The American Jewish Committee responded by declaring Moskal an anti-Semite and cut all its ties with the organization. The Anti-Defamation League called on Moskal to retract his comments, a demand to which Moskal replied, “Sorry, no retraction.” In 2002, when Rahm Emanuel, a Jewish Chicagoan with Israeli roots, launched his first run for Congress, Moskal described him as a “millionaire carpetbagger.”
Moskal died in 2005, and his successor, Frank Spula, brought an end to the anti-Semitic rhetoric at the Polish American Congress. “Frank always supports Polish- Jewish dialogue and would condemn anti-Semitism immediately,” Traison said. Jewish groups noted that since PAC replaced its leadership, there have been no anti-Semitic incidents.
When Traison approached Spula with the idea of sponsoring the Lodz commemoration event, he was met with enthusiastic agreement. Spula even offered to host the ceremony at the PAC offices, an offer Traison politely turned down, saying it was “a bit too much.”
Spula did not respond to a request for an interview. Susanne Lotarski, the organization’s vice president, told the Forward that the PAC feels strongly about cooperating with the Jewish community. “We feel that it is very important to remember what the people of Poland went through under Nazi occupation,” she said.
The renewed interest in forging relations with the PAC is not yet shared by major American groups, which have focused their relations in recent years on other Polish groups.
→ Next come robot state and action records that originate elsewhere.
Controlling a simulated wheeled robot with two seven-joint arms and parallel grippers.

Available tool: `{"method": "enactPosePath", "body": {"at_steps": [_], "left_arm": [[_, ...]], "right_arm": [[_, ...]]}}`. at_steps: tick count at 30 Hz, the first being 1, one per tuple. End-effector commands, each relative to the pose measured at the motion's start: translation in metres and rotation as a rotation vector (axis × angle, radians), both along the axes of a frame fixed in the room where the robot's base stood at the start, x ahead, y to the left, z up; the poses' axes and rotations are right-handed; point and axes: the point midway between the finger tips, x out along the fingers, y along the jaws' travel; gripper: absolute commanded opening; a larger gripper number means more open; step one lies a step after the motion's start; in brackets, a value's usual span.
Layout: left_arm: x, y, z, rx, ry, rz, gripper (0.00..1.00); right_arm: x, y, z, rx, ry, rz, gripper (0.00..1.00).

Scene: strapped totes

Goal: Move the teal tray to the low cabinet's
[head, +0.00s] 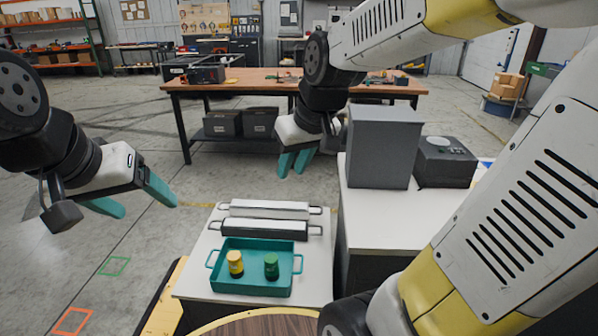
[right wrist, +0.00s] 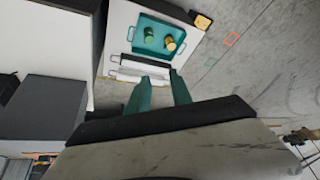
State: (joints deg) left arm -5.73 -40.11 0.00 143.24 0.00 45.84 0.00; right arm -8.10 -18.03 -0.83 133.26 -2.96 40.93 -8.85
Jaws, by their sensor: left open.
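The teal tray (head: 250,289) has a handle at each end and sits on the white top of the low cabinet (head: 195,285). A yellow jar (head: 235,263) and a green jar (head: 271,266) stand in it. The tray also shows in the right wrist view (right wrist: 140,50). My left gripper (head: 148,208) is open and empty, in the air to the left of the cabinet. My right gripper (head: 292,174) is in the air beyond the cabinet's far side, its fingers pointing down with a gap between them and nothing held. Neither gripper touches the tray.
A white bar-like object (head: 265,209) and a black one (head: 265,230), both with end handles, lie behind the tray. A taller white-topped cabinet (head: 365,217) on the right carries a grey box (head: 382,150) and a dark device (head: 446,163). A wooden workbench (head: 240,82) stands further back.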

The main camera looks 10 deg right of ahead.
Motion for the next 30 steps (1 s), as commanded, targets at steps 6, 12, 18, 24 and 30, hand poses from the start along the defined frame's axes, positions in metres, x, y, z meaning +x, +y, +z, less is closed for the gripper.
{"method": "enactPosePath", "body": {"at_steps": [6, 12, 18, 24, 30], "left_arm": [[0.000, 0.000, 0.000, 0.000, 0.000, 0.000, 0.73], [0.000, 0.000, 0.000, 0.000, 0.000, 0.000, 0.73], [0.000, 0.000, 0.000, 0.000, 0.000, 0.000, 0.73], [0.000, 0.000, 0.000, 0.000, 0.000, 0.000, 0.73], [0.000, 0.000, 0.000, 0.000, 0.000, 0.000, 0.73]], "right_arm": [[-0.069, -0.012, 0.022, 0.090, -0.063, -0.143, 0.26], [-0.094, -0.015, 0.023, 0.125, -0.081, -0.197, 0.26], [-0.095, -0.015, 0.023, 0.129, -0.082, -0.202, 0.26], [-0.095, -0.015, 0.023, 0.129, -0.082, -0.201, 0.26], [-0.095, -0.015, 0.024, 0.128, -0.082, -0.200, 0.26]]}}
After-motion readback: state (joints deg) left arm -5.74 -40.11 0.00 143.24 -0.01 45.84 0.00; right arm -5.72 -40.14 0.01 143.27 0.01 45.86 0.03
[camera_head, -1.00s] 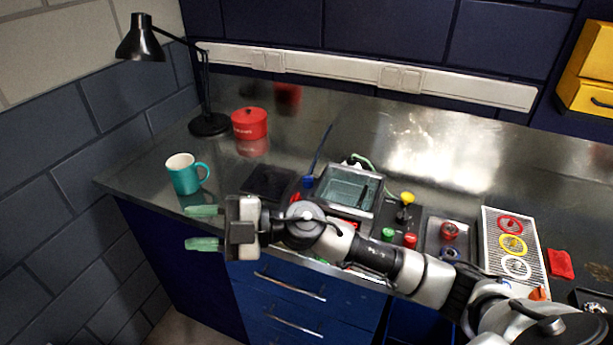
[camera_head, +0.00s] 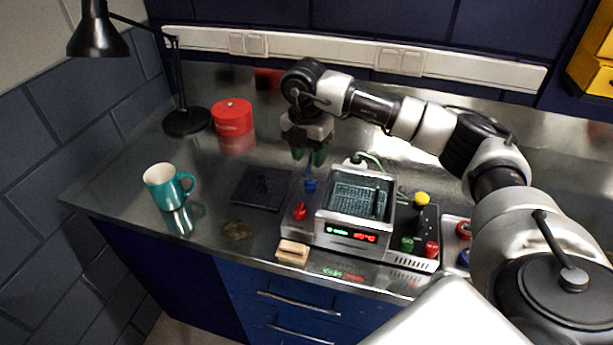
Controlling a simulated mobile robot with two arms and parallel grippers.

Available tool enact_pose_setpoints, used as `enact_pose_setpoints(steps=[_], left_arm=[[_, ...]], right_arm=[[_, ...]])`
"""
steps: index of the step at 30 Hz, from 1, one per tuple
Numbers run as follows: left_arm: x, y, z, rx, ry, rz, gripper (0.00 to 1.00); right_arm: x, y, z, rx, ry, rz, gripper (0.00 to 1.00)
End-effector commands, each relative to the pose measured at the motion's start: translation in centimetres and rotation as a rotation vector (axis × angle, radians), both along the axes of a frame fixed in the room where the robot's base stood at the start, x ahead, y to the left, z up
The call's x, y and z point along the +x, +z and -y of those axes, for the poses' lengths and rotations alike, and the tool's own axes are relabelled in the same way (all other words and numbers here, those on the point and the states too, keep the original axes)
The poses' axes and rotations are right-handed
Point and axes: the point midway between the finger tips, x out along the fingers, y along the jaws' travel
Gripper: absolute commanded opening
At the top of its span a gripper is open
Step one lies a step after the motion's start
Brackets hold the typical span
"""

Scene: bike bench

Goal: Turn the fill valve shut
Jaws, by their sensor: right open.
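A bench tank unit (camera_head: 360,195) with a mesh basket and a lit front display stands on the metal bench. On the panel at its left are a blue valve handle (camera_head: 310,186) and, nearer the front, a red handle (camera_head: 299,211). No readable label tells which is the fill valve. My right gripper (camera_head: 309,157) points down with green-tipped fingers apart and empty. In the picture it is just above the blue handle; the height gap is hard to judge. My left gripper is not in view.
A teal mug (camera_head: 165,187), a red pot (camera_head: 232,117) and a black lamp (camera_head: 186,121) stand at the left. A dark pad (camera_head: 262,187) lies left of the unit. A wooden-topped block (camera_head: 292,252) sits at the front edge. My right arm hides the bench's right side.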

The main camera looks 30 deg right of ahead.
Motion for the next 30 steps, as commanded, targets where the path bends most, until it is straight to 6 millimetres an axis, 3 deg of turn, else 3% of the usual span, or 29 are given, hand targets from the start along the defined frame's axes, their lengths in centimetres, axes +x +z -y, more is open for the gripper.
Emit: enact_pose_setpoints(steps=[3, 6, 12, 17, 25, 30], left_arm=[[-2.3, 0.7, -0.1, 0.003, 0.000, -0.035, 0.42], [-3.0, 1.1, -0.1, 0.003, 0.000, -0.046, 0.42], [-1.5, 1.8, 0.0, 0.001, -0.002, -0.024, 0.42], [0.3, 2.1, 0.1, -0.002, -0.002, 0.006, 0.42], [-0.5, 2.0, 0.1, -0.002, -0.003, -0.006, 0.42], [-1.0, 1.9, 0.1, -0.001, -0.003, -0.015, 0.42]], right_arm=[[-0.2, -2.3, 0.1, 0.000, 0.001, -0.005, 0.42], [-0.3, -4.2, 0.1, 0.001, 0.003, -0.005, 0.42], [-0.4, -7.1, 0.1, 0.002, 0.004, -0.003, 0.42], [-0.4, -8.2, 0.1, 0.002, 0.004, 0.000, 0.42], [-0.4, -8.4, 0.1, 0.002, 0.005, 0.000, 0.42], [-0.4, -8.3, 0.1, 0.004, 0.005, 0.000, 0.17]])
A spokesman for the organization said the ADL “does not have any relationship with the group.”
The AJC has also directed its efforts to other Polish organizations in Chicago. It partnered this year with the Polish Roman Catholic Union of America to screen the movie “Tony & Janina’s American Wedding,” and holds close contact with the Polish Consul General in Chicago. The AJC also worked with Polish American advocates in Chicago on promoting immigration reform, emphasizing the drive to include Poland in the visa waiver program that would allow its citizens to enter the United States as tourists without a visa.